As already said (p. 15) the moral law must be the law of the perfect man the law in obedience to which perfection consists. There are but two propositions for us to choose between. It may either be asserted that morality is a code of rules for the behaviour of man as he is a code which recognises existing defects of character, and allows for them; or otherwise that it is a code of rules for the regulation of conduct amongst men as they should be. Of the first alternative we must say, that any proposed system of morals which recognises existing defects, and countenances acts made needful by them, stands self-condemned; seeing that, by the hypothesis, acts thus excused are not the best conceivable; that is are not perfectly right-not

perfectly moral, and therefore a morality which permits them, is, in so far as it does this, not a morality at all.
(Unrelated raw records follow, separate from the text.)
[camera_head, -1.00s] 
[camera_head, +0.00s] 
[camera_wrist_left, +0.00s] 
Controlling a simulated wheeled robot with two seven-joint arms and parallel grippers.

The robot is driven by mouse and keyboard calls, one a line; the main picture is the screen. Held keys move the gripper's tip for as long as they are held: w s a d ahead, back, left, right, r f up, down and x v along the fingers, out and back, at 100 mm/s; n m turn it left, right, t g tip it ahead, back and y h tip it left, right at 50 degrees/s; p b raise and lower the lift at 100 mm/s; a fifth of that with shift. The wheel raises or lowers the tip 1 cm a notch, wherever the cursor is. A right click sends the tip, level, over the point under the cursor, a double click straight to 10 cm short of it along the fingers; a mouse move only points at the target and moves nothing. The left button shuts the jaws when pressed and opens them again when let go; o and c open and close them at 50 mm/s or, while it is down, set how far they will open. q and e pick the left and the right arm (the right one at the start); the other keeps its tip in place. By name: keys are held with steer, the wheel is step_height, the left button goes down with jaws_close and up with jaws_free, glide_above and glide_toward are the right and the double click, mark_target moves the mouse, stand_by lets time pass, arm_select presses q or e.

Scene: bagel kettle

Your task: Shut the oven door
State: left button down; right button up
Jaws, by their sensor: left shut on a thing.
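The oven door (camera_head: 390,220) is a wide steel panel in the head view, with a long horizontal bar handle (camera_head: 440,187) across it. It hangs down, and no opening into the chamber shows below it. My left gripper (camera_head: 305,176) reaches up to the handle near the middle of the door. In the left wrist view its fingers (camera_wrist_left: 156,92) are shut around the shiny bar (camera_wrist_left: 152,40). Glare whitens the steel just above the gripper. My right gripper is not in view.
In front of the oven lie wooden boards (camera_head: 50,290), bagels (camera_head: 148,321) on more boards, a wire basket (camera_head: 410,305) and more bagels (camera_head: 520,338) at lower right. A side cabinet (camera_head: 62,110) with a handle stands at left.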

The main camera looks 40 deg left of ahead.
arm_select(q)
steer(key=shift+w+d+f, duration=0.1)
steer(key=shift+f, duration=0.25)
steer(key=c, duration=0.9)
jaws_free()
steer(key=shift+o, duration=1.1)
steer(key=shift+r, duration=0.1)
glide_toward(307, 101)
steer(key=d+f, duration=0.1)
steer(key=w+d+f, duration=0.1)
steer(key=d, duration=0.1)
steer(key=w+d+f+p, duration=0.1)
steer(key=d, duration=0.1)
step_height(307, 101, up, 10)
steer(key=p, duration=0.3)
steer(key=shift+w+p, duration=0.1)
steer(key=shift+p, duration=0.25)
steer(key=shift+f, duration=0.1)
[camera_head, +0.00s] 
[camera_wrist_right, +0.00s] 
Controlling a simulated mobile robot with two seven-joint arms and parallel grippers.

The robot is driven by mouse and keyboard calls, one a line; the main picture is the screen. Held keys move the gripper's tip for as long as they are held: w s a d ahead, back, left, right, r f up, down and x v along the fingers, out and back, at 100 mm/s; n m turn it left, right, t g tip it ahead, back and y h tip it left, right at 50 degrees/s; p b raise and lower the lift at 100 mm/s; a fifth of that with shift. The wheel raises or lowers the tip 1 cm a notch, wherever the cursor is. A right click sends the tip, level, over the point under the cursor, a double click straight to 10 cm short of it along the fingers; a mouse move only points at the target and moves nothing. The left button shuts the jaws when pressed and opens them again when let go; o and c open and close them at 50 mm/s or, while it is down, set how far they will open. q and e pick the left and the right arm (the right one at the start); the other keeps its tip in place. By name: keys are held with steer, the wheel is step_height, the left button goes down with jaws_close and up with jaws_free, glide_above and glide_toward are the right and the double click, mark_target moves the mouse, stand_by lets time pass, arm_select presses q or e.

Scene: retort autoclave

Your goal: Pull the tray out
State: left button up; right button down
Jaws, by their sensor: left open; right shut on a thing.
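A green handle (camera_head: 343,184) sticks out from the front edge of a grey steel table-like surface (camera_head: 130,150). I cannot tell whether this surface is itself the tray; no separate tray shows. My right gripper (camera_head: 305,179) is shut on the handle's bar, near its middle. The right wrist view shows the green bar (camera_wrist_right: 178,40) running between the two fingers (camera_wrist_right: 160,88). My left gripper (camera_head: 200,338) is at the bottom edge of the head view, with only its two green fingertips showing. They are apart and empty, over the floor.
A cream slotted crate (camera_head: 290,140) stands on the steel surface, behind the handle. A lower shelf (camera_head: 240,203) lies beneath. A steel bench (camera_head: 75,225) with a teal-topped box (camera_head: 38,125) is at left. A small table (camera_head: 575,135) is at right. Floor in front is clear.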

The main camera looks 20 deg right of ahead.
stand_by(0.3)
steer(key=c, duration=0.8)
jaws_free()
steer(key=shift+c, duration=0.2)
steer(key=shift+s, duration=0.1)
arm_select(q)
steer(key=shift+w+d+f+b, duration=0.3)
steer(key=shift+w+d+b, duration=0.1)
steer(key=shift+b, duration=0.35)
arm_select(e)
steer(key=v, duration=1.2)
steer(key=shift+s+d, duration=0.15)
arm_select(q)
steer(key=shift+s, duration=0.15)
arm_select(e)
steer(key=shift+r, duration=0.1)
To escape from this contradiction is impossible, save by adopting the other alternative; namely, that the moral law ignoring all vicious conditions, defects, and incapacities, prescribes the conduct of an ideal humanity. Pure and absolute rectitude can alone be its subject matter. Its object must be to determine the relationships in which men ought to stand to each otherto point out the principles of action in a normal society. By successive propositions it must aim to give a systematic statement of those conditions under which human beings may harmoniously combine; and to this end it requires as its postulate, that those human beings be perfect. Or we may term it the science of social life; a science that, in common with all other sciences, assumes perfection in the elements with which it deals.

§ 3.

Treating therefore as it does on the abstract principles of right conduct, and the deductions to be made from these, a system of pure ethics cannot recognise evil, or any of those conditions which evil generates. It entirely ignores wrong,

injustice, or crime, and gives no information as to what must be done when they have been committed. It knows no such thing as an infraction of the laws, for it is merely a statement of what the laws are. It simply says, such and such are the principles on which men should act; and when these are broken it can do nothing but say that they are broken. If asked what ought any one to do when another has knocked him down, it will not tell; it can only answer that an assault is a trespass against the law, and gives rise to a wrong relationship. It is silent as to the manner in which we should behave to a thief; all the information it affords is, that theft is a disturbance of social equilibrium. We may learn from it that debt implies an infraction of the moral code; but whether the debtor should or should not be imprisoned, cannot be decided by it. To all

questions which presuppose some antecedent unlawful action, such as-Should a barrister defend any one whom he believes to be guilty? Ought a man to break an oath which he has taken to do something wrong? Is it proper to publish the misconduct of our fellows? the perfect law can give no reply, because it does not recognise the premises. In seeking to settle such points on purely ethical principles, moralists have attempted impossibilities. As well might they have tried to solve mathematically a series of problems respecting crooked lines and broken-backed curves, or to deduce from the theorems of mechanics the proper method of setting to work a dislocated machine. No conclusions can lay claim to absolute truth, but such as depend upon truths that are themselves absolute. Before there can be exactness in an inference, there must be exactness in the antecedent propositions. A geometrician requires that the straight lines with which he deals shall be veritably straight; and that his circles, and ellipses, and parabolas shall agree with precise definitions-shall perfectly and invariably answer to specified equations. If you put to him a question in which these conditions are not complied with, he tells you that it cannot be answered. So likewise is it with the philosophical moralist. He treats solely of the straight man. He determines the properties of the straight man; describes how the straight man comports himself; shows in what relationship he stands to other straight men; shows how a community of straight men is constituted. Any deviation from strict rectitude he is obliged wholly to ignore. It cannot be admitted into his premises without vitiating all his conclusions. A problem in which a crooked man forms one of the elements is insoluble by him. He may state what he thinks about it— may give an approximate solution; but anything more is impossible. His decision is no longer scientific and authoritative, but is now merely an opinion.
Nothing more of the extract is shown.